Skeptophilia (skep-to-fil-i-a) (n.) - the love of logical thought, skepticism, and thinking critically. Being an exploration of the applications of skeptical thinking to the world at large, with periodic excursions into linguistics, music, politics, cryptozoology, and why people keep seeing the face of Jesus on grilled cheese sandwiches.

Saturday, October 17, 2020

After the collapse

When you start looking into black holes, there's a lot to be fascinated by.

As you probably know, a black hole is one type of collapsed star.  The ultimate fate of a star depends on its initial mass.  When the collapse begins at the end of a star's life, it continues until it meets a force strong enough to counteract the gravitational pull of its mass.  In low-mass stars like the Sun, that oppositional force is the mutual repulsion of the negatively-charged electrons in its constituent atoms.  This leaves a dense, white-hot blob called a white dwarf, slowly radiating its heat away and cooling.  More massive stars -- between ten and twenty-five solar masses -- have such a high gravitational pull that once they start collapsing the electrostatic repulsion is insufficient to stop it.  The electrons are forced into the nuclei, resulting in a neutron star, a stellar core so dense that a matchbox-sized chunk of its matter would weigh three billion tons.

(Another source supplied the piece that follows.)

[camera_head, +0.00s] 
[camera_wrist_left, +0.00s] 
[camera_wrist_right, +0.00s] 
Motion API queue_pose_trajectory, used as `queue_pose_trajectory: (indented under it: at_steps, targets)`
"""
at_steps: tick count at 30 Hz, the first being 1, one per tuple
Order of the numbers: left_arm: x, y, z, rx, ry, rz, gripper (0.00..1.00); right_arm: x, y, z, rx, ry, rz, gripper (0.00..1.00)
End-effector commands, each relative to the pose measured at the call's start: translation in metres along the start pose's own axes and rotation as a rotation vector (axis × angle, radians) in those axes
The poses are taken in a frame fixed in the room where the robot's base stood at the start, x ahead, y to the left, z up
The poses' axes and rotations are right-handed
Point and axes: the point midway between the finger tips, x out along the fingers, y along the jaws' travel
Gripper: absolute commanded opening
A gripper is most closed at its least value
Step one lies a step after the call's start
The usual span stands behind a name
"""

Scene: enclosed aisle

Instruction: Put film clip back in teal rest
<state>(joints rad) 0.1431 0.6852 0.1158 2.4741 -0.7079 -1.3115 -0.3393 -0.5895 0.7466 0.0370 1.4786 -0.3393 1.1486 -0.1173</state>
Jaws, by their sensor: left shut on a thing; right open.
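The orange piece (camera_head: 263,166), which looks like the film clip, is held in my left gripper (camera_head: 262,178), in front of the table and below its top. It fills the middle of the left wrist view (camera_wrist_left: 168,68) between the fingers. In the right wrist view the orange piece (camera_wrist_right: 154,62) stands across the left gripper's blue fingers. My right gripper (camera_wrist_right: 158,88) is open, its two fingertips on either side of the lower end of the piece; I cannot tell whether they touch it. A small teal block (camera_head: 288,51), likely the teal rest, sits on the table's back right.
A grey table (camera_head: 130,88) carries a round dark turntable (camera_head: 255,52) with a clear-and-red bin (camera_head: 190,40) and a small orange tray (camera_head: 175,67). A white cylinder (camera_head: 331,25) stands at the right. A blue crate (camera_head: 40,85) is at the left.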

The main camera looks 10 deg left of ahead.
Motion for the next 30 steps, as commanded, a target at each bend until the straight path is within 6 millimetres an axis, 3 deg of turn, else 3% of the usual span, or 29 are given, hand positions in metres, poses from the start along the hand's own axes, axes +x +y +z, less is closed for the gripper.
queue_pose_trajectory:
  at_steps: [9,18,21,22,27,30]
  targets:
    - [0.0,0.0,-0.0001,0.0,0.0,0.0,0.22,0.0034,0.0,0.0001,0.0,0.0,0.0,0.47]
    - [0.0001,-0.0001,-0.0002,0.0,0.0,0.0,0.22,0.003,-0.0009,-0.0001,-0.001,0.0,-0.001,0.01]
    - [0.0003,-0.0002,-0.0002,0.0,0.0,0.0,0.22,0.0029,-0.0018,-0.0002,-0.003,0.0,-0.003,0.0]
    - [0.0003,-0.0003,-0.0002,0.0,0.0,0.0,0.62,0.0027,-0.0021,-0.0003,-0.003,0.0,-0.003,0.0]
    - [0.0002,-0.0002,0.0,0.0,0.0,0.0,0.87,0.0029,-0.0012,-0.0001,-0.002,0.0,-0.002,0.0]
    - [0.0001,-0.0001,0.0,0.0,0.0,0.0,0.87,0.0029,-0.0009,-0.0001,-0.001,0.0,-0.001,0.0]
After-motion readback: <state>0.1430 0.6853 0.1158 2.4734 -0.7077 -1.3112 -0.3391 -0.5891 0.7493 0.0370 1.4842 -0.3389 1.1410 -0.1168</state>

Above twenty-five solar masses, however, even the neutron degeneracy pressure isn't enough to halt the collapse.  Supergiant stars continue to collapse, warping space into a closed form that even light can't escape.

This is the origin of a black hole.

[Image is in the Public Domain courtesy of NASA/JPL]

Black holes are seriously odd beasts.  Let's start with what we can infer from the upshot of Einstein's General Theory of Relativity, that gravitational fields and accelerated frames of reference are indistinguishable.  (To clarify with an easy example; if you were in a box with no windows, and were being accelerated at a rate of 9.8 m/s^2, you would have no way of knowing you weren't simply in Earth's gravitational field.)  So as weird as it sounds, the same relativistic weirdness would occur in a powerful gravitational field as occurs when you move at a high velocity; time would slow down, mass increase, and so on.  You might recall this from the movie Interstellar.  The crew of a spaceship stranded on a planet orbiting a black hole experiences time dilation -- while a year passes for them, a hundred years passes for people out in the more ordinary reaches of the universe.

This is only the start of the weirdness, though.  You may have heard about spaghettification -- yes, that's really what it's called -- when an object falls into a black hole.  Usually the example given is an astronaut, but that kind of seems cruel; spaghettification would be as unpleasant as it sounds.  What happens is that the falling object would be ripped apart by tidal forces.  A tidal force occurs when one part of an object experiences a different gravitational pull than another part of the same object, and the result is that the object is stretched.

There actually is a tidal force on your own body right now; assuming you're not doing a headstand, your feet are closer to the Earth's center of mass, so they're being pulled a little harder than your head is.  The difference is so small that we're unaware of it.  But with an object near a black hole, the gradient of gravitational pull is so large that when the object gets close -- how close depends on the black hole's mass -- the tidal forces rip it apart, stretching it in a thin filament of matter (thus the "spaghetti" in "spaghettification").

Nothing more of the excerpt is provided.